The recent discovery about gravitational waves has been all
over my news feed lately, and while I’ve enjoyed following it because it’s
relatively neutral compared to so many other hot topics (which means
it won’t make me grind my teeth until I get a migraine), I have to admit I don’t
really understand it. I’ve read several dumbed-down descriptions of the
discovery that were well written and suitable for the layperson, but I’m still
not clear on how this astounding phenomenon known as gravitational waves is related
to the fact that when I’m running trails and I trip on a rock, I fall down.
What do gravitational waves (which seem to operate with massive objects) have
to do with plain old gravity as I (not truly a massive object despite how much chips
and salsa I ate yesterday) know it?
I guess all of it falls under the dumbed-down-to-the-nth-degree
idea that things are drawn to other things because of energy. Yeah, there’s
more to it. There’s, like, Einstein. But the only way I can “get” Einstein is
to purchase bagels from the bagel shop that carries his name, and frankly, they’re
not much more than slightly chewy hamburger buns with a hole in the middle and
fucked-up flavors. (Yes, I’m one of those cranky old curmudgeons who believes
bagels should not be chocolate, coffee should not come with whipped cream, and
pizza should have nothing stuffed in its crust, no, not even hot dogs.)
The metaphoric qualities of gravity and its derivations tend
to be serious. A situation has gravity
if it’s significant and has impact. A person has gravitas if they are dignified and solemn. And then there’s grave, which is so serious as to be
downright depressing. But there’s also gravitate,
somewhat more positive in its usage. When we say someone gravitates toward
something or someone else, we simply describe attraction—an attraction, it
would seem, sanctioned by the universe itself.
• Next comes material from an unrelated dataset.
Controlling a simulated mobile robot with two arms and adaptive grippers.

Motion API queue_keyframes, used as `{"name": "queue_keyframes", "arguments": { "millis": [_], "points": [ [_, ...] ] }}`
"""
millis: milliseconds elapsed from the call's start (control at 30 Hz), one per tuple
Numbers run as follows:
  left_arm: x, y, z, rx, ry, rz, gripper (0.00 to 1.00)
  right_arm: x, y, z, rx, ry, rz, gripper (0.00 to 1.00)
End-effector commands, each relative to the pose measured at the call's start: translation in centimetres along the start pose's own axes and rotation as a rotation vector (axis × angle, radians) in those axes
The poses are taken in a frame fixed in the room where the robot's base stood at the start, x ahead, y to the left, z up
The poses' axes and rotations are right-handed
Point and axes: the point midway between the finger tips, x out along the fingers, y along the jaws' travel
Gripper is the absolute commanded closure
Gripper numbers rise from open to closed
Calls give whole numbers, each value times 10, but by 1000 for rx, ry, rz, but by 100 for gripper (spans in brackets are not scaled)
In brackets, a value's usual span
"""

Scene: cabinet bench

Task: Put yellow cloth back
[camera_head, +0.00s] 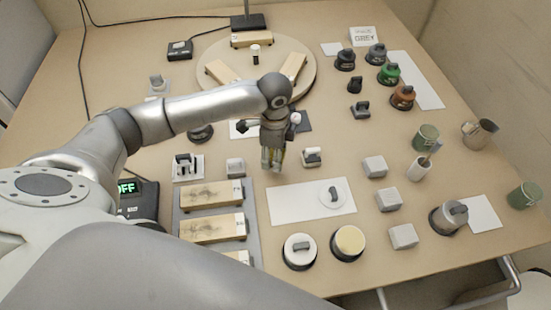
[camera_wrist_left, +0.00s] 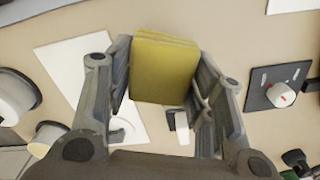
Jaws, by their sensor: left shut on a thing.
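The yellow cloth (camera_wrist_left: 164,70) is a folded, block-like stack between the two fingers of my left gripper (camera_wrist_left: 160,85) in the left wrist view. My left gripper (camera_head: 272,163) is shut on it and points down over the middle of the bench in the head view. There only a thin yellow strip of the cloth shows between the fingers, and the fingers hide the rest. I cannot tell how far the cloth is above the bench. My right gripper is not in view.
A white sheet (camera_head: 290,205) with a round white piece (camera_head: 332,195) lies just in front of the gripper. Grey blocks (camera_head: 375,166) stand to the right. A tray with wooden blocks (camera_head: 212,194) is at left, a round turntable (camera_head: 225,52) behind.

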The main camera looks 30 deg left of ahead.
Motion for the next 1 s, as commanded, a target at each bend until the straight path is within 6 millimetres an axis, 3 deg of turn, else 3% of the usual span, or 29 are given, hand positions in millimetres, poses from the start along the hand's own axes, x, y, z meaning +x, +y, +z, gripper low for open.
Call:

In everyday life it’s easy to see this kind of metaphoric
gravitation in action. The fiancé and I went to the movies Friday to see the
latest Star Wars flick, and I can tell you that not only does gravitation affect
galaxies far, far away, it affects movie theaters in rural Illinois. I had
grossly overestimated how early we needed to get to the theater, figuring that
there might be some early Valentine’s Day date nights happening, but I forgot this movie has been out so long that most people who aren’t me have already seen
it multiple times (or else emphatically and insistently refuse to see it—OK, I
get it, you don’t like scifi/fantasy; I’m sure there’s some people being voted off an island somewhere you can watch). As a result, we were the first to be seated, the
first to be stuck watching commercials for 20 minutes (for this I put on nice
clothes and brushed my hair? I could get that at home on the sofa in
sweatpants). Eventually a dozen more people showed up—and all of them, all of them, sat directly in front, in
back, or next to us. The theater was a small one so it’s not like you’d need
binoculars to see the screen if you sat in the last row. There’s not a bad seat
in the house, and yet for some reason everyone clustered around us like moons around a cranky old curmudgeon of a planet.
Misanthrope that I tend to be at times, I was mildly irked. Luckily
no one talked during the movie, no one took a phone call, and there were no tubercular-sounding
coughs, but still, I wondered why this had to happen. Nothing drives me crazier
than going to a nearly-empty restaurant and being seated directly next to the
only other patrons. I know they do this to make things easier for the wait
staff so they don’t have to go scrambling all over the room, but damnit I want
some semblance of privacy when I eat,
even when I eat in public, as paradoxical as that sounds. I don’t think I’m the only
one. What do we look for when we get on a bus? A seat alone. What do we think
of the person who sits next to us on the bus instead of in that perfectly good
seat in the next row? Fuckin’ weirdo.
I don’t think it’s necessarily bad or wrong to feel this
way. Hell is quite frequently other
people, and it’s natural to feel particularly suspicious of strangers’ potential
to drag us down to the fiery depths. I enjoy the luxury of being lost in my own thoughts from time
to time, or to speak my mind frankly about things I only want the fiancé to hear,
and all that tends to be confounded by this perplexing gravitational pull
people have to each other. And yet of course the gravitation of humans is as
crucial to us as the gravitation of the universe is to pretty much everything. We
move toward each other. Sometimes the results are hellish; they become items in
a newsfeed that make us cringe, shake our heads or our fists, sometimes make us
want to give up on humanity altogether. But then sometimes you get dinner and a
movie. Yeah, I know that’s absurdly insignificant compared to the whole
business of black holes merging, but it’s still one more instance of this
particular force of attraction. The force, truly, is with us.